I wanted to solve the following PDE with initial condition
$$ \left\{\begin{array}{c} xu_t+u_x=0\\ u(0,x)=f(x) \end{array}\right.$$
Proving that:
(i) if $f(x) = \sin(x),$ then it is impossible to find a solution which is valid for all point in $\mathbb{R}^2.$
(ii) if $f(x) = \cos(x),$ has infinite solutions defined in all $\mathbb{R}^2.$
I tried to solve this using the method of characteristics.

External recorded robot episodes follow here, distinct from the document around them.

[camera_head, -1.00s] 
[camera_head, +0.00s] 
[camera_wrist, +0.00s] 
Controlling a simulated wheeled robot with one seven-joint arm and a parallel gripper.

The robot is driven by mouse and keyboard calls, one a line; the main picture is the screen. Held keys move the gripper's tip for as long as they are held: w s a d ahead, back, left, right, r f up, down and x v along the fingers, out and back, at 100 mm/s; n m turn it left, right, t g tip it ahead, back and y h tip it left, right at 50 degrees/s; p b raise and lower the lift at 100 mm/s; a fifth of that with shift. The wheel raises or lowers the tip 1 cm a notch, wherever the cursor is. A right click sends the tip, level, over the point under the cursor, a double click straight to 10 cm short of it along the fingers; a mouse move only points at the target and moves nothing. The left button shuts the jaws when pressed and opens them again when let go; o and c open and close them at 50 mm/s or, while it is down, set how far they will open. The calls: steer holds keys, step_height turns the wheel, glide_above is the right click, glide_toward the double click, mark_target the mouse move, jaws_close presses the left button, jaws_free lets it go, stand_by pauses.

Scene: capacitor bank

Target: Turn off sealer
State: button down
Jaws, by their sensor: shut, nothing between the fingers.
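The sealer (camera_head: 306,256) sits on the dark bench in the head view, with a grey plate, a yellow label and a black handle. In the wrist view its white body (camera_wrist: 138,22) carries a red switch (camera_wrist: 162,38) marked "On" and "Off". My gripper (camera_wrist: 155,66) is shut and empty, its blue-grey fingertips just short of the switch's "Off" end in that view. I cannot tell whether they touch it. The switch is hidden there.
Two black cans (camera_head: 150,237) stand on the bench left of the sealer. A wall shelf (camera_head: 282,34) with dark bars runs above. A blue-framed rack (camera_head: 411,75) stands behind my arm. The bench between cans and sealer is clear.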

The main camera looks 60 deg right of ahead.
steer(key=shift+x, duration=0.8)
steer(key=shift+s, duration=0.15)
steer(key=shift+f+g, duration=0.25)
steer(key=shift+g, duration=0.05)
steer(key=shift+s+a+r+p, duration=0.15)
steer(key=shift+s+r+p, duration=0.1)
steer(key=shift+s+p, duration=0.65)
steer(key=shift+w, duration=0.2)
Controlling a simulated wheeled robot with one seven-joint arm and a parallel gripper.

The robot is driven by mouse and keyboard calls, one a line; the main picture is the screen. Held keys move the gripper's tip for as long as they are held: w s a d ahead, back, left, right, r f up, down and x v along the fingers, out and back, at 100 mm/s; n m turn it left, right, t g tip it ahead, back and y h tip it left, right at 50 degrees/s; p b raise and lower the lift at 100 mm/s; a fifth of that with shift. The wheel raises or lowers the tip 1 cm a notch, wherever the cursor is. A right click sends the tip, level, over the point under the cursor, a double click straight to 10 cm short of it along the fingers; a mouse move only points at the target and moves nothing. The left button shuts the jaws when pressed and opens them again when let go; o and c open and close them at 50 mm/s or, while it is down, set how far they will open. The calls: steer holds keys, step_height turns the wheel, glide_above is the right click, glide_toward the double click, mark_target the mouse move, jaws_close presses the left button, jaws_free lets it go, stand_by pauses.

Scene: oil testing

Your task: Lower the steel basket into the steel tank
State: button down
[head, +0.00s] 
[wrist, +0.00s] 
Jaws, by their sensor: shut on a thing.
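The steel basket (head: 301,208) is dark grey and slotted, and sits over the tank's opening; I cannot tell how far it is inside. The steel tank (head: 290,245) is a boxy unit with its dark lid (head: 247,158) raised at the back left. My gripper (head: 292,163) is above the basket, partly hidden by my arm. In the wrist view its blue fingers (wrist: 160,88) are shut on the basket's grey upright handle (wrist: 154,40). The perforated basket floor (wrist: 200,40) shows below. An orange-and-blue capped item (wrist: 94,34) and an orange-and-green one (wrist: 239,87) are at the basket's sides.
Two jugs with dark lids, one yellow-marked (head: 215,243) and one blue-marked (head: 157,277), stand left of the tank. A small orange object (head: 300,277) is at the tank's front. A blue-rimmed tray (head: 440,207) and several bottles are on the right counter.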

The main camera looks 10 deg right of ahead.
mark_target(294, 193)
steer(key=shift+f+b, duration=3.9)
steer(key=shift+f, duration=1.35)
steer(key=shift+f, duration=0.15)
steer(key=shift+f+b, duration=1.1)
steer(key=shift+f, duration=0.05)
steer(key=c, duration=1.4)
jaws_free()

First of all the characteristic system is
$$ \left\{\begin{array}{c} \frac{d t}{d s} = x\\ \frac{d x}{d s}=1 \\ \frac{d u}{d s}=0 \end{array}\right.$$ with initial conditions $$ t(0,\tau)=0 $$ $$ x(0,\tau)=\tau $$ $$ u(0,\tau)=\sin \tau $$
Computing, and proceeding by an analogue method to $\cos(x),$ I find $u(t,x) = \sin (\sqrt{-2t + x^2})$ and $u(t,x) = \cos (\sqrt{-2t + x^2}),$ but both are not defined in $(1,0).$ There is a problem with my calculation, or the initial statement are wrong?
If you solve the characteristic equations, the families of characteristic curves are $\phi(x,y,u) = u$ and $\psi(x,y,u) = \frac{x^2}{2} - t $. Then the general solution is given by $$ h(\psi) = \phi$$ with $h$ an arbitrary differentiable function. Applying the Cauchy data you get
$$h\left(\frac{x^2}{2}\right) = f(x) $$ So, to define the solution for all points in $\mathbb{R}^2$, $f$ must be an even function.